- **Supplied data**

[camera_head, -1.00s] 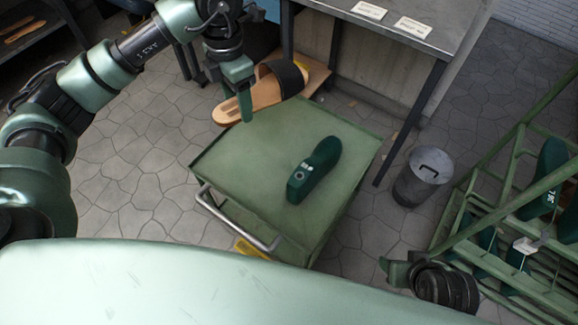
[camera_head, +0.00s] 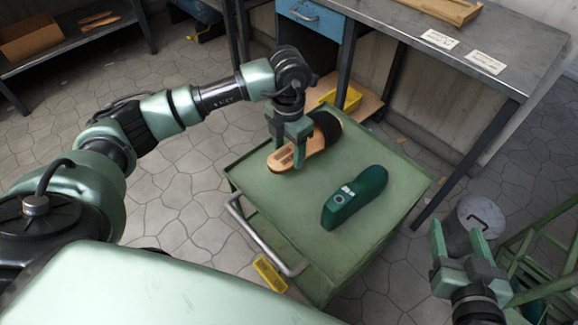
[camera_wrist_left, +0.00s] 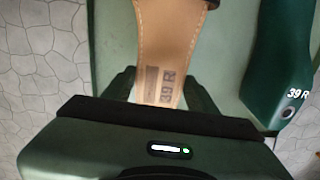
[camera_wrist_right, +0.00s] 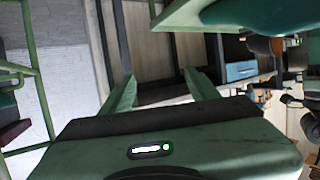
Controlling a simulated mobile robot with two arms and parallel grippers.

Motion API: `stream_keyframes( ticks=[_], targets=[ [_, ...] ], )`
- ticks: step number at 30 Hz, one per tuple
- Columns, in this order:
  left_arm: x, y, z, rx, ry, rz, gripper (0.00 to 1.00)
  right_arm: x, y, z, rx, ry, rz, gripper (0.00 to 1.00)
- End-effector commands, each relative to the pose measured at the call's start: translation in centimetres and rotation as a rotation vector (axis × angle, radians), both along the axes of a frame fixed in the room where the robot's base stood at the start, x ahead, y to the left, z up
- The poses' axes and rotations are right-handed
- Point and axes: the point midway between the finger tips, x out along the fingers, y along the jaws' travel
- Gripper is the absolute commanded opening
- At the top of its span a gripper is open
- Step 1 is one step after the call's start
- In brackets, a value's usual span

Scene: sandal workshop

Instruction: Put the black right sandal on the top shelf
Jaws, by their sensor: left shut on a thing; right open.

- **Written problem**
All of the material above should be reproduced exactly, except the pictures.

- **Solution**
[camera_head, -1.00s] 
[camera_head, +0.00s] 
[camera_wrist_left, +0.00s] 
[camera_wrist_right, +0.00s] 
Controlling a simulated mobile robot with two arms and parallel grippers.

Motion API: `stream_keyframes( ticks=[_], targets=[ [_, ...] ], )`
- ticks: step number at 30 Hz, one per tuple
- Columns, in this order:
  left_arm: x, y, z, rx, ry, rz, gripper (0.00 to 1.00)
  right_arm: x, y, z, rx, ry, rz, gripper (0.00 to 1.00)
- End-effector commands, each relative to the pose measured at the call's start: translation in centimetres and rotation as a rotation vector (axis × angle, radians), both along the axes of a frame fixed in the room where the robot's base stood at the start, x ahead, y to the left, z up
- The poses' axes and rotations are right-handed
- Point and axes: the point midway between the finger tips, x out along the fingers, y along the jaws' travel
- Gripper is the absolute commanded opening
- At the top of its span a gripper is open
- Step 1 is one step after the call's start
- In brackets, a value's usual span

Scene: sandal workshop

Instruction: Put the black right sandal on the top shelf
Jaws, by their sensor: left shut on a thing; right open.

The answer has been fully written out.